また、一日も早い暫定再開を求める政府に対し、KAPからは「できない理由しか挙がってこない」(関係者)との不満が渦巻いていた。
官邸激怒→7日の国内線再開
運営権売却による空港民営化は、国による発想を超えた、より多くの航空会社による新路線開設や増便、商業施設の充実、顧客満足度の向上などが狙いだ。
しかし、公共財である空港を預かる以上、災害に対して即時性のある対応力なども、運営者は強く求められる。
国内線の暫定運用が始まった7日、ヴァンシ出身のエマヌエル・ムノント副社長は「南側は状態が良い」として、第1ターミナルの南側を1週間以内に再開させると語った。
しかし、航空機の運航再開にこぎつけても、大きな被害を被った連絡橋をどう運用するかなど、利用者のストレスを最小限に抑える施策も打ち出さない限り、しわ寄せが来るのは直接応対する航空会社の社員や、KAPの現場スタッフたちだ。

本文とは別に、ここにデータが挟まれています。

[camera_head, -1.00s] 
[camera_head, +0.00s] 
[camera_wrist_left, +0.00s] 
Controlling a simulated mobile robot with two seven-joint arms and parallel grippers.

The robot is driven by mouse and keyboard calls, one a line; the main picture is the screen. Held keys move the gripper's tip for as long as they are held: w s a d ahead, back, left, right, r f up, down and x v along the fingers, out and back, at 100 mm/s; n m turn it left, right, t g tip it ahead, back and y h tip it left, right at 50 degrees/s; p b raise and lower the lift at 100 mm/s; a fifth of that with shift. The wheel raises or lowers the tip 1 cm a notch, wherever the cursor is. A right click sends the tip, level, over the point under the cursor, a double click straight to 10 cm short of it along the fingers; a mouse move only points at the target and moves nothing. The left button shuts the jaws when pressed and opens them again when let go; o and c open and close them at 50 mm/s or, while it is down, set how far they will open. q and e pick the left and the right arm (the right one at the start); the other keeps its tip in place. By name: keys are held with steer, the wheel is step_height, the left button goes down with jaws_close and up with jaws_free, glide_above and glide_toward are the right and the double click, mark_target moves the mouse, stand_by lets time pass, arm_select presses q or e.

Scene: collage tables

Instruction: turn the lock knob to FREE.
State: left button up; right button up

オリックス出身の山谷佳之社長は、「大量輸送できる鉄道の早期回復が必要」との認識を示すものの、鉄道再開は早くても4週間後がめど。1タミ南側を再開させた際に、利用者を長時間待たせずに空港外へ送り届ける手段には、言及しなかった。
安倍晋三首相は6日午前、政府が開いた非常災害対策本部の会合で、関空の国内線7日再開に言及した。「5日深夜、ついに官邸が激怒し、指示が下りてきた」と、別の関係者は明かす。
山谷社長に、主導権はどちらが握っているのかを記者(私)が尋ねると、「私とエマヌエルが最高責任者だ」と応じた。確かに出資比率が対等であればそうだが、仮に意見が割れた際、どちらが収集するかが明確ではない現状は、スピーディーな復旧対応の足かせになりかねない。
KAP経営陣による今回の対応から、国は空港民営化を進めるにあたり、商業的な運用能力だけではなく、従来以上に非常時の対応力も、運営者に求めていく必要が増したと言えるだろう。